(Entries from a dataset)
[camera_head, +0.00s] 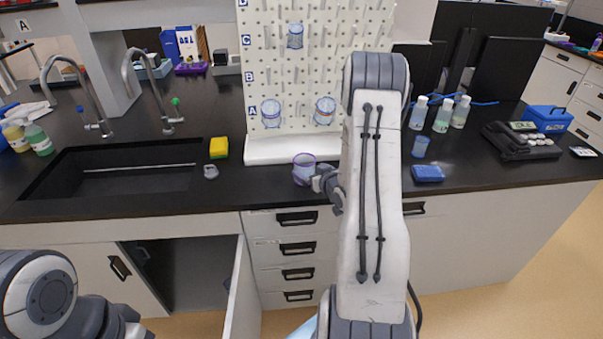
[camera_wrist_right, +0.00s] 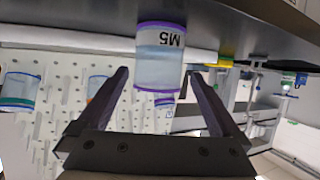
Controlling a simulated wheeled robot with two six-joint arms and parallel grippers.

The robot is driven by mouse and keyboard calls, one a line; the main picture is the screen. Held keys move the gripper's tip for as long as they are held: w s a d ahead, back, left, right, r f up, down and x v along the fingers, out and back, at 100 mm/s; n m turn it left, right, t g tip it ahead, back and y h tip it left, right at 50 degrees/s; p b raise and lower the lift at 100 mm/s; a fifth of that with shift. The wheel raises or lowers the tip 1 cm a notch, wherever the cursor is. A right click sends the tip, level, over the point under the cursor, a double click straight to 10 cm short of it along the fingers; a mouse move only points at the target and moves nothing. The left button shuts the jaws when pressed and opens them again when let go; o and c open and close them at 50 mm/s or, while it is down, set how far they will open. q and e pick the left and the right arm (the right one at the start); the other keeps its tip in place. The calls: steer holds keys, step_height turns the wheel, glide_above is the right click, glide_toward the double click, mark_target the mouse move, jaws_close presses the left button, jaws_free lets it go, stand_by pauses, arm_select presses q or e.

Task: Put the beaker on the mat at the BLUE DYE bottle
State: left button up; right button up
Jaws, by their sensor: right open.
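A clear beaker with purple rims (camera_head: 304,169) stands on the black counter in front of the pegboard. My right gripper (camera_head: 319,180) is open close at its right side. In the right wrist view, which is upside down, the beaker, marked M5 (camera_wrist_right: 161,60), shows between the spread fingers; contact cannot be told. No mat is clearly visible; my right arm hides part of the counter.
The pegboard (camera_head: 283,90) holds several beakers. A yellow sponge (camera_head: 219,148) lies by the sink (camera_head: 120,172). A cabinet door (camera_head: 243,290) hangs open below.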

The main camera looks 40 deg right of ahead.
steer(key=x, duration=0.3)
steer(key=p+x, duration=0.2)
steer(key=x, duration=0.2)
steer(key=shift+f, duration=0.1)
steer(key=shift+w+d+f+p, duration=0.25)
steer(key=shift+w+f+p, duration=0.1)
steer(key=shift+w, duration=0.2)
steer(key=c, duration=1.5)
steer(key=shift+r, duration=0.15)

* * *

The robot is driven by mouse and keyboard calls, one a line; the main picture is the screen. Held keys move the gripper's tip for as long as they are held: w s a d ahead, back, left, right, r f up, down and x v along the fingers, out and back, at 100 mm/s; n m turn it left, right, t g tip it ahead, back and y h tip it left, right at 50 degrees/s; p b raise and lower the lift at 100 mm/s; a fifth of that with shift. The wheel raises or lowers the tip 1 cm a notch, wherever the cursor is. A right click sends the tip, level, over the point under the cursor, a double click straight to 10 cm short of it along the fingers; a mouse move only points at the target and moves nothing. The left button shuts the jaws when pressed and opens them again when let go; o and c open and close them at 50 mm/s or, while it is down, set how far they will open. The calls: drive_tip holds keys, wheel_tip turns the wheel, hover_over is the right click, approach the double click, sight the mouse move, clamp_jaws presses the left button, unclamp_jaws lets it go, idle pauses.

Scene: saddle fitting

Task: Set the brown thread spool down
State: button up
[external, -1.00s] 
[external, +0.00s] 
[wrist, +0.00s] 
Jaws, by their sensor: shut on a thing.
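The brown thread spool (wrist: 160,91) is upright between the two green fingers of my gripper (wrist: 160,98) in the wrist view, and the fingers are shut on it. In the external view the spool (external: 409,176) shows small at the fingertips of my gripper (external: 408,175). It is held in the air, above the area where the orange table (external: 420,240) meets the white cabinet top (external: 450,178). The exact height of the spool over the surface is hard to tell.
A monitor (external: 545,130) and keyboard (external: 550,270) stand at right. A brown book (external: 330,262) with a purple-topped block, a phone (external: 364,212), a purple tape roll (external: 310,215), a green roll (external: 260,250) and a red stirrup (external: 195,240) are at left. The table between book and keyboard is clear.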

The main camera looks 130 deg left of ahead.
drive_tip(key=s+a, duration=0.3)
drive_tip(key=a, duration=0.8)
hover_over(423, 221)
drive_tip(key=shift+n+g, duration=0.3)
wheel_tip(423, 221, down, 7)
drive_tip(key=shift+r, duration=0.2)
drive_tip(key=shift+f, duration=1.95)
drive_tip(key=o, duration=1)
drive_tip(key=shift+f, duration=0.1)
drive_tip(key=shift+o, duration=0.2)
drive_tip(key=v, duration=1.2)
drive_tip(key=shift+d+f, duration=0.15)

GIVEN REQUEST:
Set down the lines running from the one with "[camera_head, +0.00s]" through the one with "Controlling a simulated", both ends kept, exactly and with no pictures.

EXERCISE RESPONSE:
[camera_head, +0.00s] 
[camera_wrist_right, +0.00s] 
Controlling a simulated wheeled robot with two six-joint arms and parallel grippers.

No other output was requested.